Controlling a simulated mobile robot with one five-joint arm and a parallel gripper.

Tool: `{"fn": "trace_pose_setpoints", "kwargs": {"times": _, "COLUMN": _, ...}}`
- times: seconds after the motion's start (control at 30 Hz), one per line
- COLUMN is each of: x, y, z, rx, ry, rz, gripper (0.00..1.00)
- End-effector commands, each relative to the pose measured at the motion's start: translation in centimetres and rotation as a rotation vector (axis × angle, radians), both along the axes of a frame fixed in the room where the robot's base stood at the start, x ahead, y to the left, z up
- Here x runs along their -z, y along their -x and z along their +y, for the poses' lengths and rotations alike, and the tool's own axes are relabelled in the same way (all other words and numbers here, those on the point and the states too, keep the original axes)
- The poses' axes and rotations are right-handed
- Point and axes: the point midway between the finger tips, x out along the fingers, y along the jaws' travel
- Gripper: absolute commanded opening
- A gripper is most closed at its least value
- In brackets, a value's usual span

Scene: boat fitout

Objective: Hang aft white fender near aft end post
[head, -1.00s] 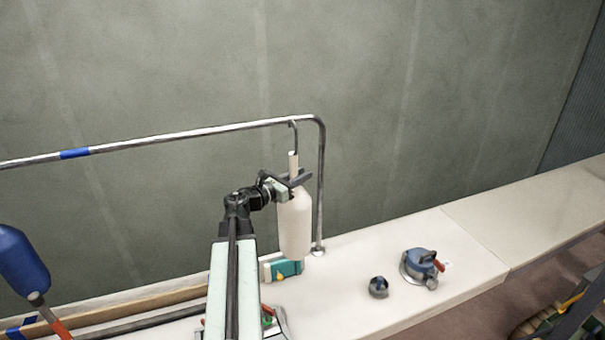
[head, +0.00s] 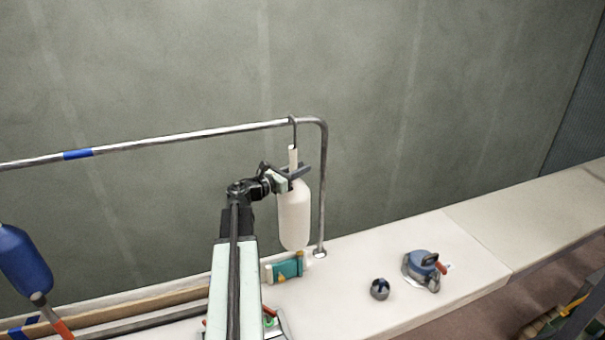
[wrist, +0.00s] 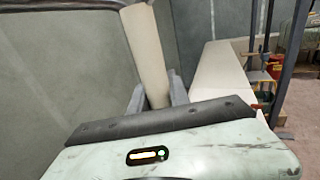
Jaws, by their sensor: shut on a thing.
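The white fender (head: 294,218) hangs upright beside the aft end post (head: 322,190), just left of it in the head view. Its dark hook (head: 292,128) is at the top rail (head: 210,132) near the bend; the hook's loop reaches slightly above the rail, and I cannot tell if it bears weight. My gripper (head: 297,174) is shut on the fender's narrow white neck (head: 293,156). In the wrist view the neck (wrist: 146,50) stands between the fingers of my gripper (wrist: 155,95). The fender's body is hidden there.
A blue fender (head: 24,262) is at the far left. A teal box (head: 286,268) lies on the white deck (head: 370,310) below the white fender. A small dark round item (head: 379,289) and a blue device with a red handle (head: 425,268) sit to the right.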

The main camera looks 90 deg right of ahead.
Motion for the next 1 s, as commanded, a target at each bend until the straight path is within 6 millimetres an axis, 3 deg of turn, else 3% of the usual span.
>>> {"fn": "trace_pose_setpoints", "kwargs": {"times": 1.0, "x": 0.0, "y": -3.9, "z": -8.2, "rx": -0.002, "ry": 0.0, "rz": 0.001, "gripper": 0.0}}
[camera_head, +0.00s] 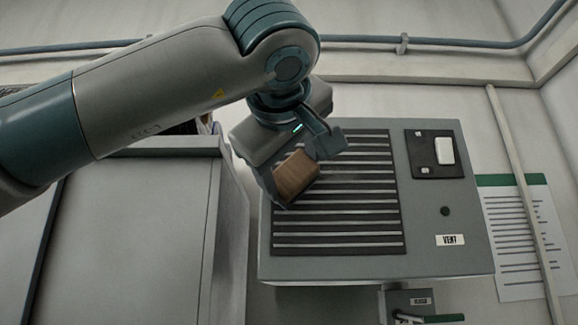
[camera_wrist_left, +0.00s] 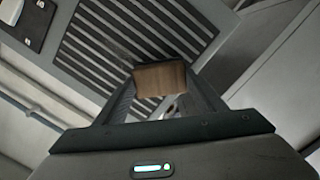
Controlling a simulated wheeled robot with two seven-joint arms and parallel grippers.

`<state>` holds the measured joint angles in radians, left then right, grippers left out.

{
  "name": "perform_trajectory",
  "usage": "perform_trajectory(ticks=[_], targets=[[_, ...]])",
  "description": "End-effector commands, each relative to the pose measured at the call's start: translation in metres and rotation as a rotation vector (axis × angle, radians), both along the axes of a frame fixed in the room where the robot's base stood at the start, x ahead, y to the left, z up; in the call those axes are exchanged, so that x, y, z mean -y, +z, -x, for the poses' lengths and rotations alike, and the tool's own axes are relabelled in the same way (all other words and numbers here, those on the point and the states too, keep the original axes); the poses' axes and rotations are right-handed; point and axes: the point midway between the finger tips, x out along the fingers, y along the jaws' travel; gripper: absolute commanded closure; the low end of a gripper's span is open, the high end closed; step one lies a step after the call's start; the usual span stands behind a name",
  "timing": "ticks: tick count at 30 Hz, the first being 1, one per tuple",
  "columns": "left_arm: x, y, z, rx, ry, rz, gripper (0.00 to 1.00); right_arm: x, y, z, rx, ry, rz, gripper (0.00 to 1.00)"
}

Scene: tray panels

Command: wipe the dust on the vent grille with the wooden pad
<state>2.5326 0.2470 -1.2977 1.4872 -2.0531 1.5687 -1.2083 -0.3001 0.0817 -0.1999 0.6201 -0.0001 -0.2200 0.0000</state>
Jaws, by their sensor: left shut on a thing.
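The vent grille (camera_head: 345,225) is a dark slatted panel on the face of a grey box labelled VENT. My left gripper (camera_head: 296,176) is shut on the wooden pad (camera_head: 297,175), a brown block, in front of the grille's left part. In the left wrist view the wooden pad (camera_wrist_left: 160,79) sits between the fingertips, with the vent grille (camera_wrist_left: 110,40) behind it. I cannot tell whether the pad touches the slats. A faint dark smudge of dust (camera_head: 345,170) seems to show on the slats right of the pad. The gripper hides the grille's upper left. My right gripper is not in view.
A black plate with a white switch (camera_head: 444,151) and a dark knob (camera_head: 445,211) are right of the grille. A large grey cabinet (camera_head: 130,235) stands close on the left. A pale pole (camera_head: 520,190) and a paper sheet (camera_head: 518,240) are at the right.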

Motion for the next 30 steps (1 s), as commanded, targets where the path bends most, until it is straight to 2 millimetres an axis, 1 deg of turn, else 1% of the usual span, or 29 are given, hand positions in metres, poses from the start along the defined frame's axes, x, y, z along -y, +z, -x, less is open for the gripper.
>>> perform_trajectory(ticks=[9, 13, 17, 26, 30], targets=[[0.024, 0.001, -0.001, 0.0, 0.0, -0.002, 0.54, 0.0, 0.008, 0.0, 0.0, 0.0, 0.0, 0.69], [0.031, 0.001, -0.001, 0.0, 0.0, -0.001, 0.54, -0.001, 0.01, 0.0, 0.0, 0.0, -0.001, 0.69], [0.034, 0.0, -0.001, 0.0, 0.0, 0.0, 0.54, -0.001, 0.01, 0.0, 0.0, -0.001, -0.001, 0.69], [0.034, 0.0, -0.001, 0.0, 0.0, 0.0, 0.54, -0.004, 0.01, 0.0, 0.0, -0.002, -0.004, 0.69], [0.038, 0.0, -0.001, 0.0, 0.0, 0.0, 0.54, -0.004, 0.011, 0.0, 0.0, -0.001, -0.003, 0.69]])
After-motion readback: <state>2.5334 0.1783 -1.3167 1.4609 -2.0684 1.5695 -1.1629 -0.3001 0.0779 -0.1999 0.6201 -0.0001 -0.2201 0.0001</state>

════════════════

What is being asked ->
Repeat exactly the lines from the one that contains "at the call's" through the one that contains "<state>2.5326 0.2470 -1.2977", and only those.

The reply ->
  "description": "End-effector commands, each relative to the pose measured at the call's start: translation in metres and rotation as a rotation vector (axis × angle, radians), both along the axes of a frame fixed in the room where the robot's base stood at the start, x ahead, y to the left, z up; in the call those axes are exchanged, so that x, y, z mean -y, +z, -x, for the poses' lengths and rotations alike, and the tool's own axes are relabelled in the same way (all other words and numbers here, those on the point and the states too, keep the original axes); the poses' axes and rotations are right-handed; point and axes: the point midway between the finger tips, x out along the fingers, y along the jaws' travel; gripper: absolute commanded closure; the low end of a gripper's span is open, the high end closed; step one lies a step after the call's start; the usual span stands behind a name",
  "timing": "ticks: tick count at 30 Hz, the first being 1, one per tuple",
  "columns": "left_arm: x, y, z, rx, ry, rz, gripper (0.00 to 1.00); right_arm: x, y, z, rx, ry, rz, gripper (0.00 to 1.00)"
}

Scene: tray panels

Command: wipe the dust on the vent grille with the wooden pad
<state>2.5326 0.2470 -1.2977 1.4872 -2.0531 1.5687 -1.2083 -0.3001 0.0817 -0.1999 0.6201 -0.0001 -0.2200 0.0000</state>

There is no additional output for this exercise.